By Associated Press • 

Water needs from Willamette River studied

One of the key issues to be answered in the Willamette Basin Review is how much water agriculture really needs — or wants.

“That is indeed the question,” said Jim Johnson, land use and water planning coordinator for the Oregon Department of Agriculture.

The study is a joint project of the Oregon Water Resources Department and U.S. Army Corps of Engineers, and it could ultimately result in Congress being asked to re-allocate water stored behind 13 dams in the Willamette River drainage system.

The Corps of Engineers owns and operates the dams and reservoirs. The projects were built for flood control, irrigation, power production, navigation, wildlife and other purposes, but it’s water for agricultural use that is getting close attention.

Another federal agency, the Bureau of Reclamation, holds the water rights certificates for the entire conservation storage available in the Willamette system.

The certificates authorize 1.64 million acre-feet of stored water for irrigation annually, but less than 5 percent of it is used. That’s because the infrastructure necessary to get the water to the users — canals and pipelines — doesn’t exist.

Meanwhile, growing cities and industrial users can’t get at the remainder. The Willamette Basin, running roughly 120 miles south from Portland to Cottage Grove, holds about 75 percent of the state’s population and is growing rapidly.

But agriculture is big in the Willamette Valley as well, growing about 170 crops and accounting for more than 40 percent of the state’s gross farm sales, according to a 2013 Water Resources Department draft report.

Johnson and others point out that a significant amount of farmland in the valley isn’t irrigated and potentially could be used to grow higher-value crops if farmers could turn on the sprinklers. That capability should be taken into consideration when deciding future water allocations, Johnson said in an email.

“We have a great deal of acreage in the Valley that has greater potential if water could be made available,” he said.

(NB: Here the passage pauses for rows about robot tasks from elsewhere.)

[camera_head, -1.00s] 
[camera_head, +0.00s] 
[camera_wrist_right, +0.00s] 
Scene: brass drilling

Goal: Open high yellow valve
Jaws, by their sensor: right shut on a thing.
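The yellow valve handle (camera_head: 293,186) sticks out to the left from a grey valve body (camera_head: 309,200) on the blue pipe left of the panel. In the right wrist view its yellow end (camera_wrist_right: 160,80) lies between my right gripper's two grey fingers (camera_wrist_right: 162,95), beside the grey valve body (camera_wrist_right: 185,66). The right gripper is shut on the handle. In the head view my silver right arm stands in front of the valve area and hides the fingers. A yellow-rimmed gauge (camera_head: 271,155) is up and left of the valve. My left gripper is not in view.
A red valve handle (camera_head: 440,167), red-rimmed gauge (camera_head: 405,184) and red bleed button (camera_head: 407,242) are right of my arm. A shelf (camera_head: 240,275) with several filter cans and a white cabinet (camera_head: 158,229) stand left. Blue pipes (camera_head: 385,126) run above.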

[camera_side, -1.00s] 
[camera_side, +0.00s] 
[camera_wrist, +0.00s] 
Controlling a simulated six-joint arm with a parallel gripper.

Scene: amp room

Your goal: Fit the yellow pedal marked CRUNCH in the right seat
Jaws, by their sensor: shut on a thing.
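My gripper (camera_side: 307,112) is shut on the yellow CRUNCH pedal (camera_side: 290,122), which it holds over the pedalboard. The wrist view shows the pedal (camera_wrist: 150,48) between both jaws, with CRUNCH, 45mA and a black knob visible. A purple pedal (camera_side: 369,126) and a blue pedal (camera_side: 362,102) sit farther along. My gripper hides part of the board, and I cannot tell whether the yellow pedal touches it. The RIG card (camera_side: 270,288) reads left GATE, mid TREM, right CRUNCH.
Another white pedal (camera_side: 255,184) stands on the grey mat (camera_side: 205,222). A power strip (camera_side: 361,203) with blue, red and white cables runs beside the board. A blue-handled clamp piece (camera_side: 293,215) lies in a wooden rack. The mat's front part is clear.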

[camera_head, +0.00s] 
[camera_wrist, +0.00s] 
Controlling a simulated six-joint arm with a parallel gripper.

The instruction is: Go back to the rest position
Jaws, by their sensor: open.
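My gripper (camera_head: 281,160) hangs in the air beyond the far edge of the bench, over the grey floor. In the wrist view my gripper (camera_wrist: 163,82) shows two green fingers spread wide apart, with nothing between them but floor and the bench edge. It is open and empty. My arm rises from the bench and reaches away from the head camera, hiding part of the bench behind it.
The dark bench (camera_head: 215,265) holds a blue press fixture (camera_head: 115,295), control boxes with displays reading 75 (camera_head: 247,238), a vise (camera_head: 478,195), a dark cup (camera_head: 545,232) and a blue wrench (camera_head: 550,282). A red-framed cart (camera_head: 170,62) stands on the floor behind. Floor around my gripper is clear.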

Climate change is a big part of the discussion. In the Pacific Northwest in recent years, winter precipitation has arrived as rain rather than snow. This year, meager mountain snowpacks have already melted, according to federal hydrologists.

The WRD draft report says that may be the new normal. Scientific models indicate the Willamette Basin is headed for warmer, wetter winters and hotter, drier summers. The average temperature is projected to increase by 2 to 7 degrees Celsius over the next century, and the Cascades snowpack will decrease by 60 percent, according to the report.

Melting snow traditionally provides up to 80 percent of the Willamette River’s flow in late summer, but that flow is expected to decrease by 20 to 50 percent as the mountain snowpacks diminish, according to the report.

“The area’s reliance on high-elevation water during summer months highlights the vulnerability of the Willamette Basin to the influences of a warming climate,” the report concludes. “Water stored in the Willamette Basin Corps Reservoirs is viewed as the last remaining supply of water for meeting future needs, both in-stream and out-of-stream needs.”

The changing patterns already play havoc with reservoir operators. This year, despite near normal precipitation in some areas, water levels in the Willamette Basin reservoirs are 51 percent of normal because the peak snow melt runoff occurred before operators began refilling reservoirs.

Corps of Engineers spokesman Scott Clemans said he’s heard some people question why the Corps doesn’t begin refill operations in December or January instead of waiting until February.

The reason is that the dams were built primarily for flood control, Clemans said, and the risk from flooding must be accounted for throughout the winter months.

Clemans said there are likely to be “wilder and wider swings” in refill operations as climate change takes hold.

The Corps and state Water Resources Department are expected to finish a report to Congress in three years.